| Data |
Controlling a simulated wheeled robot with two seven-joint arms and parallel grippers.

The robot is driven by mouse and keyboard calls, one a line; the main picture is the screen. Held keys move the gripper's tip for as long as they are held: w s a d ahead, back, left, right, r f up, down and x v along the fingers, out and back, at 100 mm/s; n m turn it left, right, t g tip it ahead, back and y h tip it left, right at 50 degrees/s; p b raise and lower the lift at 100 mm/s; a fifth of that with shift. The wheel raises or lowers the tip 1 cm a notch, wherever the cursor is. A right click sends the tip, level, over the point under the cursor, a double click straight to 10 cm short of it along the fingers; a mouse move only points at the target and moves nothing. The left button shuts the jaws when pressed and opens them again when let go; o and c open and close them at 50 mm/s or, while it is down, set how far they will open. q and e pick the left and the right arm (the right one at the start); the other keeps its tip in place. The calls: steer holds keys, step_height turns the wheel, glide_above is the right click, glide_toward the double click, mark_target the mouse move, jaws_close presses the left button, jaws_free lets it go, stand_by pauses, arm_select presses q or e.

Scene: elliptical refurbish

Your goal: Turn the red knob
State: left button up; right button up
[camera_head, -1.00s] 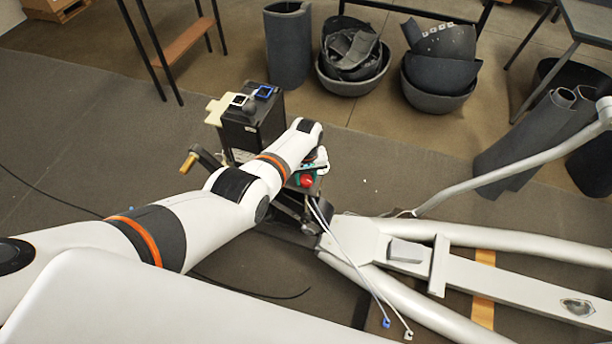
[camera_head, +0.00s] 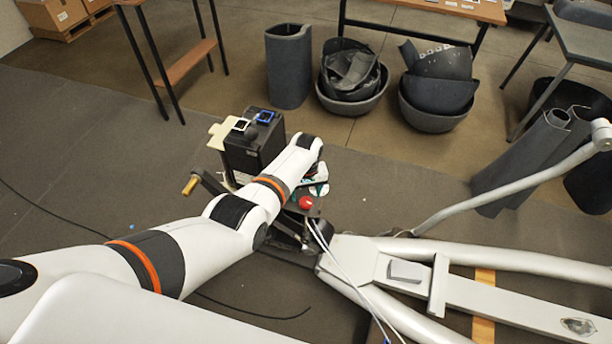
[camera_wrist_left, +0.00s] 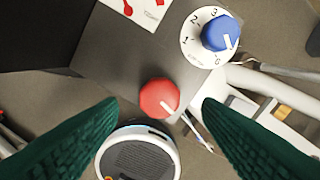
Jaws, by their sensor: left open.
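The red knob (camera_head: 305,202) is round and sits on the dark machine just beyond my left wrist. In the left wrist view the red knob (camera_wrist_left: 159,98) has a white pointer line aimed to the lower right. My left gripper (camera_wrist_left: 161,103) is open, with one green ridged finger on each side of the knob and a gap to both. I cannot tell how deep the fingertips reach. In the head view the gripper (camera_head: 309,189) is partly hidden by my wrist. My right gripper does not show.
A blue knob (camera_wrist_left: 219,33) on a numbered white dial is close to the red one. A round grey-topped part (camera_wrist_left: 138,158) lies below it. A black box (camera_head: 254,145) stands left of the wrist. A pale tubular frame (camera_head: 460,280) extends right.

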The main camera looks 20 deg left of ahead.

| Requirements |
All lines that include "button" are to be gathered and copied.

| Task answer |
The robot is driven by mouse and keyboard calls, one a line; the main picture is the screen. Held keys move the gripper's tip for as long as they are held: w s a d ahead, back, left, right, r f up, down and x v along the fingers, out and back, at 100 mm/s; n m turn it left, right, t g tip it ahead, back and y h tip it left, right at 50 degrees/s; p b raise and lower the lift at 100 mm/s; a fifth of that with shift. The wheel raises or lowers the tip 1 cm a notch, wherever the cursor is. A right click sends the tip, level, over the point under the cursor, a double click straight to 10 cm short of it along the fingers; a mouse move only points at the target and moves nothing. The left button shuts the jaws when pressed and opens them again when let go; o and c open and close them at 50 mm/s or, while it is down, set how far they will open. q and e pick the left and the right arm (the right one at the start); the other keeps its tip in place. The calls: steer holds keys, step_height turns the wheel, glide_above is the right click, glide_toward the double click, mark_target the mouse move, jaws_close presses the left button, jaws_free lets it go, stand_by pauses, arm_select presses q or e.
State: left button up; right button up

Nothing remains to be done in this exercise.